Le Book Club de We Culte. Avec « La maison vide », son nouveau roman, Laurent Mauvignier fouille dans les tiroirs de la maison familiale à la recherche d’une Légion d’honneur. Il y découvre bien plus : l’histoire tragique de trois générations de femmes, de Marie-Ernestine la pianiste empêchée à Marguerite la grand-mère effacée des photos. Un roman qui se dévore comme un thriller intime.

Laurent Mauvignier : « La maison vide« , son nouveau roman, se lit comme un thriller intime

Laurent Mauvignier publie « La Maison vide » © Matthieu Zazzo

S’il faut un peu de courage pour s’attaquer à un roman de 745 pages, je peux vous certifier qu’il ne vous faudra que quelques minutes pour entrer dans ce livre et vous trouver comme dans un cocon, avide de découvrir les secrets de famille que Laurent Mauvignier est allé dénicher dans la maison familiale.

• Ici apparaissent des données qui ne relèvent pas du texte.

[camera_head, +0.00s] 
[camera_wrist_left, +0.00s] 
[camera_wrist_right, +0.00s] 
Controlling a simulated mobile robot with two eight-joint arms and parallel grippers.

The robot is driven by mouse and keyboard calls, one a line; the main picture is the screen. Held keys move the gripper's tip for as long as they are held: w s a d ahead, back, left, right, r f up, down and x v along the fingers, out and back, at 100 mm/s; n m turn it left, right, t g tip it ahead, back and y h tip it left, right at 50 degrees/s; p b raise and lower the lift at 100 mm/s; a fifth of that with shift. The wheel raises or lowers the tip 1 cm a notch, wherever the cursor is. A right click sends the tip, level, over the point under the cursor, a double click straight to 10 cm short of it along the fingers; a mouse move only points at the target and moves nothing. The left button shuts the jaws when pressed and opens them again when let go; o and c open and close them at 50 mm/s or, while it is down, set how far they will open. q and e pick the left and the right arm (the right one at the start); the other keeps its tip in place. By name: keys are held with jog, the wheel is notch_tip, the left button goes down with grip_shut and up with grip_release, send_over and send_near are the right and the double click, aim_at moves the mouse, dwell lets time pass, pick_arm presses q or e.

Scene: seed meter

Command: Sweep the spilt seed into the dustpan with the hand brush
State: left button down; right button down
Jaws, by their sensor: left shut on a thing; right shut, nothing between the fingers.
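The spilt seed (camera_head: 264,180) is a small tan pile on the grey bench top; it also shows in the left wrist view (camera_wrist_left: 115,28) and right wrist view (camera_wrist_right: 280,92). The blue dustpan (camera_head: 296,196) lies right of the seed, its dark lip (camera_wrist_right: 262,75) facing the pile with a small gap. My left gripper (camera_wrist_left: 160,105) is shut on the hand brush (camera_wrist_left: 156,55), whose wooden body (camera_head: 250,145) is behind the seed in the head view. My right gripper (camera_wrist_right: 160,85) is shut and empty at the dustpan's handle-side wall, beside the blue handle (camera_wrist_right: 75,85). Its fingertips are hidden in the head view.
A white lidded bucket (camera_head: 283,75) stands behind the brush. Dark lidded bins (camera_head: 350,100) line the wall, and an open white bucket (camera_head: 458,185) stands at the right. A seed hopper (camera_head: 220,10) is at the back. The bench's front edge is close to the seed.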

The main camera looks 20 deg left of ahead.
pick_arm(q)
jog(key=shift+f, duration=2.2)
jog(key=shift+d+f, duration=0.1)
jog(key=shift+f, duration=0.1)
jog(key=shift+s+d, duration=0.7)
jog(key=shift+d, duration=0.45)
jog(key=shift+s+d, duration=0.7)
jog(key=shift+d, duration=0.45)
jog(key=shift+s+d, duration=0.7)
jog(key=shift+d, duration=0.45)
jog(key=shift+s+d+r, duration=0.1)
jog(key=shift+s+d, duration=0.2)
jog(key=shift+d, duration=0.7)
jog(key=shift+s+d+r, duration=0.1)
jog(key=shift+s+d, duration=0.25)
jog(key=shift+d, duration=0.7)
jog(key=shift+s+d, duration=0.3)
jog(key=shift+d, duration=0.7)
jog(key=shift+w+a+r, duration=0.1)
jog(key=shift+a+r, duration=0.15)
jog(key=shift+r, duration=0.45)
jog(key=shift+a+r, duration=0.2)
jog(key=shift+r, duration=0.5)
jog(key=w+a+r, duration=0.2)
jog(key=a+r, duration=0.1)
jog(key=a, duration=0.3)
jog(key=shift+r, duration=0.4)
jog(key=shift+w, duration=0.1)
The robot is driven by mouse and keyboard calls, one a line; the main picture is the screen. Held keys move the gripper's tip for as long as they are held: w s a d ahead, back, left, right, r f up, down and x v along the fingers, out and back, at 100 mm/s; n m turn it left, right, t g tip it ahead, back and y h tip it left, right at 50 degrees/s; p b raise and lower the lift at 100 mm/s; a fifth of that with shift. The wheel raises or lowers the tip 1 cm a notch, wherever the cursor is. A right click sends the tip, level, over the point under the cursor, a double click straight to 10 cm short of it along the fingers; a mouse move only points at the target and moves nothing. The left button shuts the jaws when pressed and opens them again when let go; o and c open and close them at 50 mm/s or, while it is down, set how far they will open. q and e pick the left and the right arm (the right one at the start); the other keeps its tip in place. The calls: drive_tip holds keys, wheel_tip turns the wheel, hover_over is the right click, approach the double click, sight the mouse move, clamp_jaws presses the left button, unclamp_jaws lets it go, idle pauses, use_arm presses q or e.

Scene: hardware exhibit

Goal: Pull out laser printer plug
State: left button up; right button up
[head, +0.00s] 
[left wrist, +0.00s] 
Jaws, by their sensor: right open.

Tout commence par une quête apparemment anodine. Le narrateur cherche la Légion d’honneur de son arrière-grand-père Jules, tombé « en héros » en 1916. Il fouille « partout où j’étais pour ainsi dire sûr de la retrouver les yeux fermés ». Dans les tiroirs de la commode centenaire « avec son plateau de marbre gris et rose fendu à l’angle supérieur gauche », il ne trouve pas la médaille. Mais il découvre des lettres, des photos découpées, des objets qui racontent une tout autre histoire.

Car ce qui se cache dans cette maison, c’est le silence. Le silence autour de Marguerite, la grand-mère dont le visage a été « découpé aux ciseaux » ou « griffonné au stylo à bille jusqu’à ce qu’il disparaisse complètement dans l’encre noire » sur toutes les photos de famille. Pourquoi un tel acharnement ? Quelle faute a-t-elle commise pour être ainsi rayée de la mémoire familiale ?

Si l’enquête ne remonte pas jusqu’à l’ancêtre François, qui aura traversé la Révolution et la période Napoléonienne – qui sera peut-être l’objet d’un prochain roman – elle remonte jus l’arrière-arrière grand-père Firmin et à ses trois enfants, Paul devenu ecclésiastique, Anatole parti à Paris comme vendeur dans un magasin de vêtements et « Boule d’Or », Marie-Ernestine avec laquelle « tout commence ».

Firmin, propriétaire terrien régnant sur La Bassée, l’envoie au couvent où elle découvre le piano. Son professeur, le séduisant Florentin Cabanel, lui fait miroiter le Conservatoire de Paris. Elle se voit déjà pianiste virtuose.
Mais son père en a décidé autrement. Il lui achète un piano à queue, un magnifique Bösendorfer, et lui impose Jules Chichery comme époux.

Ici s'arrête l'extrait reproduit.